容姿や恋人関係、性生活に関してたずねたりすることや、性的な冗談は、友人関係においては起こりうることです。しかしながら、それが職場の同僚や、上司・部下に向けられるときは、相手を性的な不快感に陥れないものか、業務の遂行にとって必要なことかを、発言する前に考えないといけません。

性的な噂を流すことも、同様です。
上司が、部下の女子社員に対して、異性関係が派手であるなどと、性向を非難する発言をしたり、異性の個人名を具体的に上げて、その性的関係を内外に噂し、退職を余儀なくさせたといってケースで、違法とされた例があります。

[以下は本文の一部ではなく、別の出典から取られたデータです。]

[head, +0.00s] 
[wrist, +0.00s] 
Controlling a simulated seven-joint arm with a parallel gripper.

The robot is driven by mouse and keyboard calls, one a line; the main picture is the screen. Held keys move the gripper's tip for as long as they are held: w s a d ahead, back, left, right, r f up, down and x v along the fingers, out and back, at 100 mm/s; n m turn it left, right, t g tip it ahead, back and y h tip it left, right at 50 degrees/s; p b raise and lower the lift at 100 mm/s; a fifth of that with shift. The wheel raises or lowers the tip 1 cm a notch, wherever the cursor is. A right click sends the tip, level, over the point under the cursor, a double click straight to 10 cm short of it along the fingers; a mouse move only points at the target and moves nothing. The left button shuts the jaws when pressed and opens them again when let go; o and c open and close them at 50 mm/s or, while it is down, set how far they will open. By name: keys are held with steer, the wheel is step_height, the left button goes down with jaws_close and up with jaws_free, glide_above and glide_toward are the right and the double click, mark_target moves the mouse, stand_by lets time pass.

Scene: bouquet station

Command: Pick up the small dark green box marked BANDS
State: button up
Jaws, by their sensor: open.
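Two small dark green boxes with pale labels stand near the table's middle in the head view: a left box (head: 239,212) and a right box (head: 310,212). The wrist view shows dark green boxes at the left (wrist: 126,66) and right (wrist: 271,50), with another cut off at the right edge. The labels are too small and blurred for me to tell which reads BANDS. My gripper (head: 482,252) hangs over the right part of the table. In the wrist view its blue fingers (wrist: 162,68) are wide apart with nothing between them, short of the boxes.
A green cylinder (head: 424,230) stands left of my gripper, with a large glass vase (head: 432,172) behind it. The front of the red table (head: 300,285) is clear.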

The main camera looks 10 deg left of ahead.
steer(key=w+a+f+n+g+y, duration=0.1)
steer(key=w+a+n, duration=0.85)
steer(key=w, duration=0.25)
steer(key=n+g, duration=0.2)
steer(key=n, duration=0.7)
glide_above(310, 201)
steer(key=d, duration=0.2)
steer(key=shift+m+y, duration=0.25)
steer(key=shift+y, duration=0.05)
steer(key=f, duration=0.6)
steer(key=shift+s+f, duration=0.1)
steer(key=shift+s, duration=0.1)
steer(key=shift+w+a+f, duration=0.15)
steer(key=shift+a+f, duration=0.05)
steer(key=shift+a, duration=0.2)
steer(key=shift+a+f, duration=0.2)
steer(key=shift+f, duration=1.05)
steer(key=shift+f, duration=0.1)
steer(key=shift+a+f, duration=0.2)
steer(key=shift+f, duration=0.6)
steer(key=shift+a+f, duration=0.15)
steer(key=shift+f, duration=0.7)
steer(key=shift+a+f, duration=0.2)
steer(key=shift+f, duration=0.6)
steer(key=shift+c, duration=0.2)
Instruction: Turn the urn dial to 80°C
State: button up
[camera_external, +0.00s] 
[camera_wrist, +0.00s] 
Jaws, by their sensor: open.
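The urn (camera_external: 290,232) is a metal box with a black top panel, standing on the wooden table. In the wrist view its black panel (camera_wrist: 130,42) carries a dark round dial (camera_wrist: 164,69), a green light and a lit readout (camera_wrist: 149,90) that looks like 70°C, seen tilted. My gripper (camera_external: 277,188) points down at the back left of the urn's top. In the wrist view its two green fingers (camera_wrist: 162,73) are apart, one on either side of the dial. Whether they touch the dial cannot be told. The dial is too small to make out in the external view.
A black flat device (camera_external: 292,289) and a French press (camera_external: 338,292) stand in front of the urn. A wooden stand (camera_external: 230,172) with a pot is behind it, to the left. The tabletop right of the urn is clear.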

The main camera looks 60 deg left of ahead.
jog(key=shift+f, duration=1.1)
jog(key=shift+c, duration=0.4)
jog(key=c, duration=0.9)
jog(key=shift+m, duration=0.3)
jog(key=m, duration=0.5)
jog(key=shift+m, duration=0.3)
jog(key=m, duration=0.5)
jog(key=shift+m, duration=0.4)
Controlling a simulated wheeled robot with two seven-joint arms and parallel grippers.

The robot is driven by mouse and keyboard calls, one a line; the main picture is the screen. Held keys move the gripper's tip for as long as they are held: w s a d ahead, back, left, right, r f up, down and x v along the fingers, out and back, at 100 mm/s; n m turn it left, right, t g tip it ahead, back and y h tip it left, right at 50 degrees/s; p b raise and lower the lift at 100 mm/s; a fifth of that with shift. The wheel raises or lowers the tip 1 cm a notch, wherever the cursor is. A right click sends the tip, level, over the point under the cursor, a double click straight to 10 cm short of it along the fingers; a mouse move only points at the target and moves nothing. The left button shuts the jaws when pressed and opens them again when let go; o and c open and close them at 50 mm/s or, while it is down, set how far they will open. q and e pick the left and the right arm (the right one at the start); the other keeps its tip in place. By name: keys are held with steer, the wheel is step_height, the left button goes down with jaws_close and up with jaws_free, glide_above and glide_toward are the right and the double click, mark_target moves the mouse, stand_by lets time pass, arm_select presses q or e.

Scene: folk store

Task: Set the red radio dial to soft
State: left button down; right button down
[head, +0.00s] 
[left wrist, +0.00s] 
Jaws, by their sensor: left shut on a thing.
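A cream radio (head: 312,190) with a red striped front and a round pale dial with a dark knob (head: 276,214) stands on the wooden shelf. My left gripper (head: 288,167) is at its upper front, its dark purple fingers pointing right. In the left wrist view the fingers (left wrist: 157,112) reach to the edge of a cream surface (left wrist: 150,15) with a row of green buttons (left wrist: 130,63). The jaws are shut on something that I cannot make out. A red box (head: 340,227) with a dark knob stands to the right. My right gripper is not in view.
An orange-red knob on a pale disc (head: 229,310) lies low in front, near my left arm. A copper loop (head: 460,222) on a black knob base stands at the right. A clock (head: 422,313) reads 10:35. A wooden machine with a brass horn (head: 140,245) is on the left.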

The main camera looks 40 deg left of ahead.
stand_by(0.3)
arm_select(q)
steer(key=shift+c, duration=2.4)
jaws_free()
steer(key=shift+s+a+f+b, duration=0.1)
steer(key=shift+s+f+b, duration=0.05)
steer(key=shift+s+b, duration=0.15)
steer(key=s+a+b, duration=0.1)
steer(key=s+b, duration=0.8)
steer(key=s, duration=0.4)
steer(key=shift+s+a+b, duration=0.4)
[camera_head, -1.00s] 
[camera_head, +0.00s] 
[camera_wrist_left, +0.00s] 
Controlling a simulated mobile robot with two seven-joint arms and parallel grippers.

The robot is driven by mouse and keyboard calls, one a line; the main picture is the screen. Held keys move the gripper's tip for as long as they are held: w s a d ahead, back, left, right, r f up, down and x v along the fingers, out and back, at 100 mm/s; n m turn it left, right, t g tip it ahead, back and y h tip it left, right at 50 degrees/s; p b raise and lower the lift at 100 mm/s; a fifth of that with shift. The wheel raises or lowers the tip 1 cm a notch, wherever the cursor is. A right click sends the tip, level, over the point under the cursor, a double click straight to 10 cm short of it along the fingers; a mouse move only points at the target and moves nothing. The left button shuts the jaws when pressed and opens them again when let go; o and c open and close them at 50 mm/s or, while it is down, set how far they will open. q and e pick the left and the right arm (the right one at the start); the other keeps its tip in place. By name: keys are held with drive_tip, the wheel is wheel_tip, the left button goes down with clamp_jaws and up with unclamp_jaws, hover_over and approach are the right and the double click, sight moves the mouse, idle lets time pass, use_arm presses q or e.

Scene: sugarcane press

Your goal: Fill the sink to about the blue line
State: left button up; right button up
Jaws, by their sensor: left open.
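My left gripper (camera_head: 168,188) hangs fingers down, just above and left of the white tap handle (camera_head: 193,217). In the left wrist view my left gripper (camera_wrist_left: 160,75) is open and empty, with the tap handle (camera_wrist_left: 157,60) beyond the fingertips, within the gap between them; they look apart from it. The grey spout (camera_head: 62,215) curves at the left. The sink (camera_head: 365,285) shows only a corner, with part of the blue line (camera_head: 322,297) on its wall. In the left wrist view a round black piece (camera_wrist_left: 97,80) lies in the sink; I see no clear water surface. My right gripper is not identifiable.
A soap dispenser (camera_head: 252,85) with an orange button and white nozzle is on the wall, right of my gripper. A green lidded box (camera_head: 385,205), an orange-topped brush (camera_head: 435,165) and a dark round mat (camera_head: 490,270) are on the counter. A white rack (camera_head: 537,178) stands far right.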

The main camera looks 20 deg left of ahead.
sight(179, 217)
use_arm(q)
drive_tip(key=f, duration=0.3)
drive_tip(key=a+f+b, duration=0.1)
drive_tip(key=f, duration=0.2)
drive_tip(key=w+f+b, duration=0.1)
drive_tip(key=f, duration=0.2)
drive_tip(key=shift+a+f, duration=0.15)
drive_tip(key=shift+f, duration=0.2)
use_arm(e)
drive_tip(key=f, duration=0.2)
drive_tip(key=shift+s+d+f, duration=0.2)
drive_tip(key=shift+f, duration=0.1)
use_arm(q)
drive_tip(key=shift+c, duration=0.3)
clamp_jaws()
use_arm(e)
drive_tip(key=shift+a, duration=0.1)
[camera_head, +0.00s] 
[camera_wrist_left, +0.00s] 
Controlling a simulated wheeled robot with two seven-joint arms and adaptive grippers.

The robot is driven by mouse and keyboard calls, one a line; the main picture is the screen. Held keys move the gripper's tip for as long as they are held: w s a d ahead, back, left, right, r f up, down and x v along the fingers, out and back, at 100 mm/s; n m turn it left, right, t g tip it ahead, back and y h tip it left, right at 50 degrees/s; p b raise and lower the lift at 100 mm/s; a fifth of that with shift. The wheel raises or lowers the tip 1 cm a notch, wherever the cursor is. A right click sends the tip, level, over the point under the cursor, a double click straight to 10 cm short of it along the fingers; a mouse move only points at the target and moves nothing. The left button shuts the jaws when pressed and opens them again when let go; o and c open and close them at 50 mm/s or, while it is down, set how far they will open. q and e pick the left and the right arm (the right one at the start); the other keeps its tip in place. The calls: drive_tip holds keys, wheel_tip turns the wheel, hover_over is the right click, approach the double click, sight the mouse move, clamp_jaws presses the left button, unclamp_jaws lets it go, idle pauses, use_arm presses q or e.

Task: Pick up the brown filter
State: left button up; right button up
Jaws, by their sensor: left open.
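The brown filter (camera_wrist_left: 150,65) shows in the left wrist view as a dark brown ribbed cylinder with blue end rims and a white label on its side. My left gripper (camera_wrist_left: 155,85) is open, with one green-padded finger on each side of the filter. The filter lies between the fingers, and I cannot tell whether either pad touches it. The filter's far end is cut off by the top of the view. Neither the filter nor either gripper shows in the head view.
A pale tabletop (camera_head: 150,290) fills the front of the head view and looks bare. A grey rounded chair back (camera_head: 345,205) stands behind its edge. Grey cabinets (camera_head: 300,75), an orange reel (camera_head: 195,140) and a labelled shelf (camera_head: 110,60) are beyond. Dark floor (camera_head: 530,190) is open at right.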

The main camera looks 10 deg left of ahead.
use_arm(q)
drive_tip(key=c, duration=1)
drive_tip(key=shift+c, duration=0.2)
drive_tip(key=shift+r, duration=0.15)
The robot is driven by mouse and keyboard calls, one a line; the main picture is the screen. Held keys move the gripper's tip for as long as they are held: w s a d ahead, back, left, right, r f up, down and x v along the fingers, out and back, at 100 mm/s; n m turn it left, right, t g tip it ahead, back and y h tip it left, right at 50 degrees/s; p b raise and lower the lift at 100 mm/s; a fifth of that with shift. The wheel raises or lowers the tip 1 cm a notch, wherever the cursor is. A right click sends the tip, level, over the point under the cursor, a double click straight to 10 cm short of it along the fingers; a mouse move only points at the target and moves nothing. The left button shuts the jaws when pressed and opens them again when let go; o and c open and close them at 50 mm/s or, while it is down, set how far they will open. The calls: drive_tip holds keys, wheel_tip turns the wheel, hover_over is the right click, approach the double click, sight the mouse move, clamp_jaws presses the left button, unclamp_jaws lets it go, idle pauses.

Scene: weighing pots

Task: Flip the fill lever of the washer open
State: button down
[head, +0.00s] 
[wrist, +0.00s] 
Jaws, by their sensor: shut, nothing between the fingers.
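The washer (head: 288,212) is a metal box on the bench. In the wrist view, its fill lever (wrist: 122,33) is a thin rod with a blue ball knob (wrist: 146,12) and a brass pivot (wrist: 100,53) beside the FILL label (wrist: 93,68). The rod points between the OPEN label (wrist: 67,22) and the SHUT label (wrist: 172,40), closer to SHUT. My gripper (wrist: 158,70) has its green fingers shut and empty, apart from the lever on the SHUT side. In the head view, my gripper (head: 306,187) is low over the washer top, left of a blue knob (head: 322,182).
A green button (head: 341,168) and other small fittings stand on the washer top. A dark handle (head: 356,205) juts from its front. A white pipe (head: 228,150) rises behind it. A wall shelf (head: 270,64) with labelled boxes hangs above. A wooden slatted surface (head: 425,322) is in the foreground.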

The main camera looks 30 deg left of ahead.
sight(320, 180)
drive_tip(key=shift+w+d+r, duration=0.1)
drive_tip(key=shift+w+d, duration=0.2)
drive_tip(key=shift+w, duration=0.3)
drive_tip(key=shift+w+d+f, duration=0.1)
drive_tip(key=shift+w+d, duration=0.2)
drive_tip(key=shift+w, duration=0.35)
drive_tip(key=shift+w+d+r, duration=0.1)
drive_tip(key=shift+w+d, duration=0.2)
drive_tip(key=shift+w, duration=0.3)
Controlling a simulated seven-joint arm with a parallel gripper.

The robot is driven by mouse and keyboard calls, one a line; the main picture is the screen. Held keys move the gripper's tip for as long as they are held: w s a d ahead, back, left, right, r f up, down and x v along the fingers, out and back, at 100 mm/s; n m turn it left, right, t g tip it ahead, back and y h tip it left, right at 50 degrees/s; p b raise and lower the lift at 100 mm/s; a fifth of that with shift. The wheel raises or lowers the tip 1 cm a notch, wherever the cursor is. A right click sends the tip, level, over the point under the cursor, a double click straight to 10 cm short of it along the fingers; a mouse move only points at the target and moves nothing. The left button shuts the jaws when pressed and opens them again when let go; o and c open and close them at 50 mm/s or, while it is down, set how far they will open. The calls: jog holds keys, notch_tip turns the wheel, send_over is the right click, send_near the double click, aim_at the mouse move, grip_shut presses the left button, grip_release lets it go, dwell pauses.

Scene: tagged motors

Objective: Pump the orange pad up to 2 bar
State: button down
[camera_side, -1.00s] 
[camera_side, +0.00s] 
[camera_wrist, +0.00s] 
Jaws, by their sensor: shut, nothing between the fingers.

もっとも、会社組織として多くの人員を抱えている場合、事業主が労働者の行動すべてをコントロールするのは不可能です。そのため、事業主は、セクハラ防止のための研修会の開催や社内アンケート調査の実施など啓発活動をしたり、相談窓口を整備することなどが重要となります。

厚生労働省による調査(2012年)によると、対象企業のうち73.4%が、相談窓口を設置しています。従業員1000人以上の企業では96.6%とほとんどの企業で窓口が設置されているの対して99人以下の企業では37.1%と、まだまだバラツキがあります。また、会社とは独立した外部の組織(社外)に委託しているのは28.9%であり、そのほとんどは、社内相談窓口も併設しているようです。
セクハラに限らず、ハラスメントの問題を社内ですべて適切に処理できるかどうかは、上司と部下といった人間関係をはじめ、企業イメージなど複雑な要素をはらんでおり、中立性の点から難しいところです。

被害に遭った、と感じた場合には、こういった相談窓口を頼ることも適切な対応のひとつではありますが、そもそも窓口がない場合や、社風からして適切な対応を期待できないと感じている場合などは、セクハラ(労働問題)などに強い弁護士へ早期に相談することをおすすめします。
また、事業主の側においても、常設の相談窓口を作ることができない場合や、社内での対応環境の構築が難しい場合には、こうした問題に詳しい弁護士に、体制整備を相談することも考えてみましょう。
こういった問題は、中立な立場の第三者が入る方が、よりスムーズに解決できるものと言えます。